Rising Interest Rates? Not A Problem For These Funds

By Aaron Levitt | June 20, 2013 AAA

One word has sent fear screaming back into the markets- taper.

To get any sort of real yield in the current low rate environment, investors have been forced to go out on the maturity ladder and into longer-dated bond funds like the iShares Barclays 7-10 Year Treasury (NYSE:IEF). However, as the Federal Reserve has now begun seriously talking about ending its QE program and raising rates, investors in these longer dated bond funds could see some serious capital losses. Income seekers are certainly in a tight spot.

Luckily, there's plenty of ways to get higher yields and interest rate protection.

A Big Issue
While deep-down the Fed’s impending actions are actually a good thing- meaning he economy is finally moving in the right direction- they can cause some unpleasant side effects for fixed income seekers. Bond prices are inversely correlated with the direction of interest rates. As the Fed raises rates, a portfolio of fixed-income securities will likely lose value. Bonds with longer maturities suffer more. The longer the maturity of the bond, the bigger the swing in prices.

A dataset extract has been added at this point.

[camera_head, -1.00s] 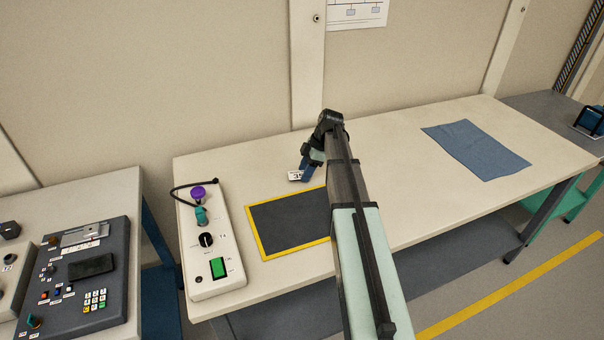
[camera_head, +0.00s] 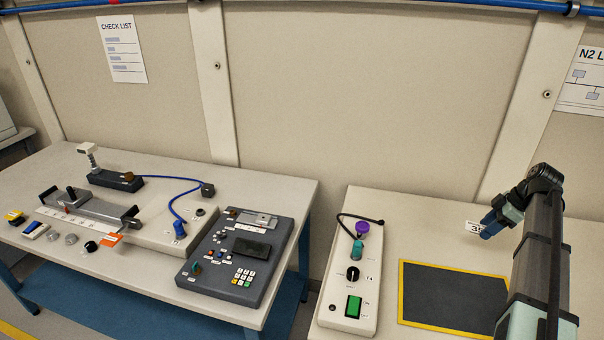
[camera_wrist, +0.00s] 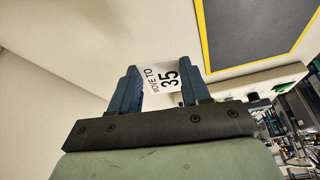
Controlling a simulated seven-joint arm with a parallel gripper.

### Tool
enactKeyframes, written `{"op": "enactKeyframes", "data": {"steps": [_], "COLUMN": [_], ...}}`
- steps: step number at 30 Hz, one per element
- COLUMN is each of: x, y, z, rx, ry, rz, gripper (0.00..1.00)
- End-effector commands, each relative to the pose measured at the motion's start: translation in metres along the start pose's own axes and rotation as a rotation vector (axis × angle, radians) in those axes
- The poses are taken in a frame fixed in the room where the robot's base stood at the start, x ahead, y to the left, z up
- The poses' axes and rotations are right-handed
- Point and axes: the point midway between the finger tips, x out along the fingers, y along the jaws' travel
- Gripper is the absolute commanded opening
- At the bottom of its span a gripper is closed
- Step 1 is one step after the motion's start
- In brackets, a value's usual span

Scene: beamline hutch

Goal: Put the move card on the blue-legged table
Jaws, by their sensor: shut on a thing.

SEE: Translating "Fed" Speak Into Plain English

For example, every percentage point gain in yield, a 10-year bond would lose roughly 10% in price, meanwhile a 30-year bond would drop around 30%. Those are some hefty losses for what many investors consider safe-haven investments. With cash, CDs and short-term investment funds like the PIMCO Enhanced Short Maturity ETF (NASDAQ:MINT) paying next to nothing, investors looking to fund their liabilities today are facing a quandary.

However, there are some ways to help insulate a portfolio from rising interest rates. Investor's first can look for bonds that have above-average yields and below-average durations. Duration is a way to measure debt issues' price sensitivity to interest-rate movements. By using the duration metric, investors are able to compare bonds across a variety of maturities and coupons. In addition, bonds with higher yields are generally less affected by movements in short-term interest rates.

Adding the Protection
The first option that help mitigate interest rate risk could be the simplest- focus on short term bonds. Funds with durations of three years and less remain fairly stable when interest rates rise, and they offer a relatively safe haven during volatile times in the bond market.

A prime portfolio pick could be the Vanguard Short-Term Bond ETF (NYSE:BSV). The exchange traded fund (ETF) invests in U.S. government bonds as well as investment-grade corporate and international dollar-denominated bonds. Overall, the funds 1630 holdings creates a duration of only 2.7 years and yield of 0.61%. As rates rise, the fund should have a much easier time rolling over its portfolios into higher yielding issues. That makes it a great core option for bond investors.

A potential way to add some more oomph to that 0.61% yield could be by moving out on the credit spectrum. Strictly focusing on corporate debt could land a bigger dividend check each month. The SPDR Barclays Capital Short Term Corporate Bond (NASDAQ:SCPB) tracks investment grade bonds with an average maturity of 2 years. That focus on corporates boosts the yield to 1.53%. Additionally, going even further on the credit spectrum- down to junk status- could be even more fruitful. Featuring a similar duration, the PIMCO 0-5 Year High Yield Corporate Bond Index (NYSE:HYS) yields 5.23%.

SEE: Top 5 Bond ETFs

Senior-rate bank loans adjust rates every 30 to 90 days, making them quite attractive in rising rate environments. But because senior loans are often issued to companies with credit ratings below investment grade, they offer higher starting yields than treasuries. The sectors benchmark fund is the PowerShares Senior Loan Portfolio (NASDAQ:BKLN), which currently yields about 5%. However, the newly launched and actively managed SPDR Blackstone/GSO Senior Loan ETF (NASDAQ:SRLN) may be a better bet. Market inefficiencies exist significantly in the bond world. As such, SRLN’s active management hopes to exploit these inefficiencies are produce higher return for investors. Only time will tell, but the fund has managed to attract a significant amount of assets in a short time.

Finally, one of the best ways for investors to protect themselves against rising rates may not be in bonds at all. Dividend stocks with a history of raising payouts are especially warranted. Unlike a bond which pays a fixed rate, with stocks you could potentially get a higher dividend year after year. The Vanguard Dividend Appreciation ETF's (NYSE:VIG) index tracks a portfolio of consistent dividend growers and makes an ideal choice for playing rising rates.

The Bottom Line
As the United States moves further into recovery, it's only a matter of time before the Fed begins raising interest rates. For investors in the bond market, this could prove problematic. However, there are a few ways to help remove that interest rate risk from a portfolio. The previous picks -along with the ProShares High Yield-Interest Rate Hedged (NASDAQ:HYHG)- are great ways to stem some of the interest rate risk, while receiving great current yields as well.